In our view, paying officers who quit after a change in control
cannot be squared with the reason offered by the Board for having
these agreements in the first place: 

     "The purpose of these agreements is to encourage
     the officers to continue to carry out their duties in the
     event of a possible change in control." 

     1995 Proxy Statement at p. 12. 

In our opinion, paying executives for quitting after a change in
control encourages them to do exactly that. 

     Management has disagreed with our proposal, asserting such
protection is expected by those seeking jobs as executive officers.
However, practically speaking, how many people base a job decision
upon how much they would get if they later quit? 
 
    The current policy extends to all 5 of the top executive
officers. We do not know whether it extends to more. In our view,
the rank-and-file's morale and productivity suffers if their top
management is protected this way but they have nothing comparable. 
 
     We believe shareholders would prefer to have the company's
workforce encouraged to be flexible about changing job duties,
titles or locations after a change in control rather than expect to
be able to quit in response to such changes and receive 3 years'
pay. In our opinion, the current policy sends the wrong message. 

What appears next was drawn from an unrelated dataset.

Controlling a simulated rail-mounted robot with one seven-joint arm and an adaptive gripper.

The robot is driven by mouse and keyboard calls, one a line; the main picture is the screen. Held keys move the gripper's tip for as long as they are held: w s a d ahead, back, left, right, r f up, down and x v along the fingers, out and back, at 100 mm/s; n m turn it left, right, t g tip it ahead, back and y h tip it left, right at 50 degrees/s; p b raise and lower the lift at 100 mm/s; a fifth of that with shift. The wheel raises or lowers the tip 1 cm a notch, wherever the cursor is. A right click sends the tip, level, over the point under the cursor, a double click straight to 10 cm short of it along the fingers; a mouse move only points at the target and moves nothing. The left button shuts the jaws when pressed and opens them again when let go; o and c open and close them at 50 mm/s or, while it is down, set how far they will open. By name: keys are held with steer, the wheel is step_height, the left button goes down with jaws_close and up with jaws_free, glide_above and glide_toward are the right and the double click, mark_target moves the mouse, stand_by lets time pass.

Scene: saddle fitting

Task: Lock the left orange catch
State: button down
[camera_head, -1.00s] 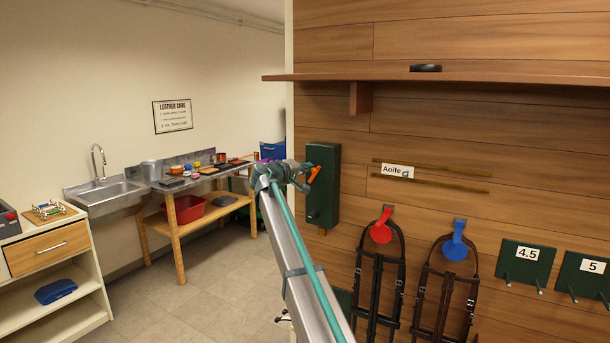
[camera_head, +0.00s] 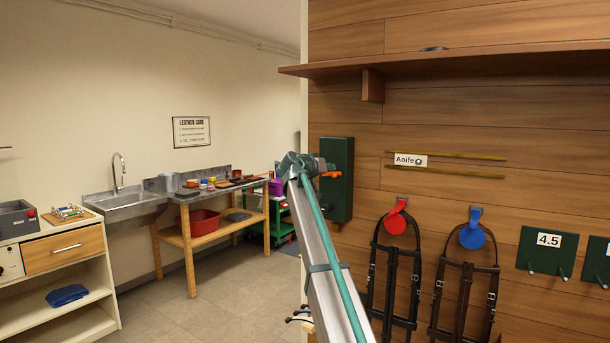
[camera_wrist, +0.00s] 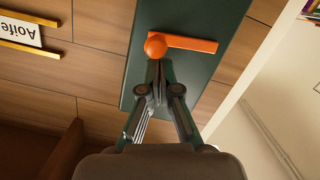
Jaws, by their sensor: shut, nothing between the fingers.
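One orange catch (camera_wrist: 190,42) shows, a flat bar with a round knob at one end, on a dark green panel (camera_wrist: 190,85). In the wrist view the bar lies nearly level, with the knob at its left end. My gripper (camera_wrist: 156,68) is shut and empty. Its fingertips are at the knob's lower edge in that view; I cannot tell whether they touch it. In the head view the catch (camera_head: 332,174) shows beside my gripper (camera_head: 314,168), on the green box (camera_head: 338,205) on the wooden wall. My arm hides part of the box.
A wooden shelf (camera_head: 450,63) juts out above the box. Right of it are yellow rails with an "Aoife" label (camera_head: 410,160) and hanging bridles on red (camera_head: 396,222) and blue (camera_head: 471,235) holders. A sink (camera_head: 125,200) and workbench (camera_head: 190,222) stand left, with open floor before them.

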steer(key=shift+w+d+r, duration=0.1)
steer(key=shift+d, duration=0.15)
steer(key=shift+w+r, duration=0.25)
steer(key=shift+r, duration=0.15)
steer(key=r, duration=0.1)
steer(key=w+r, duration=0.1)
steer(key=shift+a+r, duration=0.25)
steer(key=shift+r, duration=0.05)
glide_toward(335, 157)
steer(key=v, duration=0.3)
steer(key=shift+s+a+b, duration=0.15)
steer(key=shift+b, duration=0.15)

     Some shareholders feel that any form of golden parachute is
improper because it penalizes shareholders for exercising their
legal right to change control by approving a merger or tender
offer. Others want to pay severance to top managers who lose their
jobs due to a change in control. Our proposal is not addressed to
severance pay for those who are fired.  Rather, the narrow issue we
address here is paying severance to executives who quit rather than
continue to help the company and its shareholders through a
transition period. 

     Even if you think paying severance to top executives who
voluntarily quit after a change in control makes sense, all this
proposal seeks is shareholder approval of such a policy prior to
making these payments. 

     We in no way suggest US West is doing something here which
other companies are not doing (though golden parachutes at some
other companies do not pay those who quit, or have narrower grounds
for doing so).  In our opinion, the fact that other companies'
boards have done something similar is a poor excuse.  Management
lawyers have also contended the policy simply deals with
"constructive terminations" or "involuntary quits." However, we
think the long list of possible job changes in the current
agreements goes beyond what a court would say forced a person to
quit.   

     This proposal is framed as a recommendation in order to avoid
any legal dispute. Shareholder approval would not bind
the Board of Directors.  We in no way suggest the Board could
unilaterally rewrite the current executives' change-in-control
agreements. However, we believe that as a practical matter, the
Board and these executives would not ignore a recommendation
approved by most shareholders. 

VOTING PROCEDURE AND VOTING RIGHTS

     There are several ways of voting on this proposal:

(1) You can return the enclosed proxy card. If you have already
voted on the company's card, you can still vote using the enclosed
card (only the last-dated proxy counts).

(2) You can vote in person at the shareholders meeting. The
meeting will take place on May 7, 1996, at the Coliseum in Ames
Iowa.
 
(3) We asked management to include the golden parachute
proposal on its proxy card, but management declined. READ THE
COMPANY'S CARD CAREFULLY BEFORE YOU SEND IT IN: IF IT GIVES
MANAGEMENT DISCRETIONARY AUTHORITY TO VOTE AGAINST PROPOSALS
WITHOUT ALLOWING YOU TO VOTE ON OUR PROPOSAL DIRECTLY, THEN
MANAGEMENT MIGHT TRY TO VOTE THE CARD AGAINST OUR PROPOSAL. We are
hopeful you will receive a second card from management allowing you
to return your proxy to management but still be able to direct how
it will vote your shares on the proposal. If you would like to be
able to vote on management's card, you may wish to contact Charles
P. Russ III, General Counsel & Secretary, U.S. West, 7800 E.
Orchard Blvd., Englewood CO 80111. Tel. (303) 793-6500, Fax (303)
784-5232. 

     You may revoke a proxy vote at any time by (1) executing a
later proxy card; (2) appearing at the meeting to vote, or (3)
delivering the proxyholder or the Company's secretary written
notice of revocation prior to the date of the meeting.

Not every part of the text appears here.